The replica vessel cost Tasmanian corporate and private donors and taxpayers nearly $1 million plus countless volunteered hours to build in the mid-1980s. But it is the rural SA city of Mt Gambier, about 30km from the coast, which is home to an impressive, hi-tech development that honours the ship.

Located near the Victorian border on the busy Highway One between Melbourne and Adelaide, the Lady Nelson Visitor and Discovery Centre attracts tens of thousands of tourists each year.

They are treated to an inspection of the centre’s own life-size replica of the 1799-built brig, tour an impressive walk-through interpretive display of the area’s history and then there’s the obligatory souvenir shop, which does a roaring trade.

With business booming, centre staff are amazed that Tasmania has not honoured the ship in a similar way and cashed-in on extra tourism dollars.

“The only difference between your Lady Nelson and ours is that yours floats and ours doesn’t,” centre staff member Denise Richardson said.

“We get so much interest from Tasmanians who are travelling and can’t believe their eyes when they drive down the highway and see the Lady Nelson sitting here in all its glory.”

Another staff member, Leonie Davis, said: “We publicly honour the ship in a huge way. “Your working Lady Nelson actually played a big part in Mt Gambier’s bicententary celebrations in 2000, sailing down the coast and marking the occasion of when the original ship was used to chart our coastline, and its captain James Grant saw our mountains in the distance and named one Mt Gambier.”

The visitor centre’s land-locked, fully rigged ship is so imposing next to the main highway, travellers can’t miss it.

And neither can the locals, who have taken it to heart and are justifiably proud of its nearby spacious, well-appointed discovery centre.

However, despite the vessel’s historic importance to Tasmania, there is no notable formal, public acknowledgement of the ship in this state _ just brief recreational trips occasionally advertised on a dockside billboard, some brochures snf s museum display.

In 1983, the Tasmanian Sail Training Association began building its replica, launched at Woodbridge in November 1987 and now a familiar sight on Hobart’s Derwent River under the operation of dedicated volunteers.

The association does not have the funds to build any type of visitor centre for the Lady Nelson, let alone one on the vast scale of Mt Gambier’s tourist attraction.

Association staff member Stephen Long recently said: “It costs a hell of a lot of money just to keep it sailing. Unless we have a generous benefactor to supply substantial funds, I can’t see any such visitor centre for the ship being built any time in the foreseeable future.”

The original HMS Lady Nelson was the first ship to enter Victoria’s Port Phillip Heads, in February 1802, and the following year arrived in the Derwent River to establish Van Diemen’s Land’s first settlement, at Risdon Cove, on the Derwent River.
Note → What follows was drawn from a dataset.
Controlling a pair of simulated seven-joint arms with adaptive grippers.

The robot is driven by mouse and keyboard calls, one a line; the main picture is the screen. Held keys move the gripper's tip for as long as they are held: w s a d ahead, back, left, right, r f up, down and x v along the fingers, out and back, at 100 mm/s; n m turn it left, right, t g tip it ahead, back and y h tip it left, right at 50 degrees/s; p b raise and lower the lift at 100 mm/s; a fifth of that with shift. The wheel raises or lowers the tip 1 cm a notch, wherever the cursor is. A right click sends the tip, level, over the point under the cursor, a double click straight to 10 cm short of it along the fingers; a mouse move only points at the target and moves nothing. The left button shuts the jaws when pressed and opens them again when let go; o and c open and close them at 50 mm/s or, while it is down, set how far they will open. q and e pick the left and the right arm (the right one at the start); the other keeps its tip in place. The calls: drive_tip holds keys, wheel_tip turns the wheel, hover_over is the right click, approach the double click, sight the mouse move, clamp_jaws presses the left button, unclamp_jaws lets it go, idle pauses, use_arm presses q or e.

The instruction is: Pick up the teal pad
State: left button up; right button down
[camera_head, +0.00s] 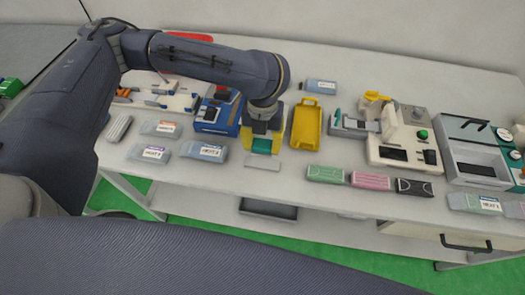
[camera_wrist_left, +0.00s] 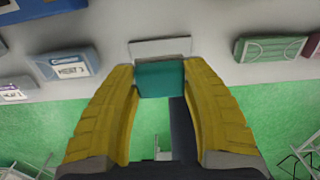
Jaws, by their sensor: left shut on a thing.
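My left gripper (camera_head: 262,146) has yellow fingers and points down near the front of the table. It is shut on the teal pad, a small block that shows between the fingertips in the left wrist view (camera_wrist_left: 162,79). I cannot tell whether the pad touches the table. My right gripper is not in view.
A yellow tray (camera_head: 306,125) stands right of the gripper, and a blue device (camera_head: 216,114) left of it. Labelled grey packs (camera_head: 207,152) lie at the left. Green (camera_head: 326,174), pink (camera_head: 370,181) and black (camera_head: 413,187) packs line the front edge. Machines (camera_head: 404,140) stand farther right.

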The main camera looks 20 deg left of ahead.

In 1804, it helped move the settlement across the river to Sullivans Cove, where Hobart now stands. It also transported settlers to Tasmania from Norfolk Island between 1807 and 1812.

The ship was destroyed in 1824 when it called at the island of Babar, near Timor, after a supply trip to Melville Island in the Northern Territory. The crew was murdered by the indigenous islanders and the ship was run ashore and burnt.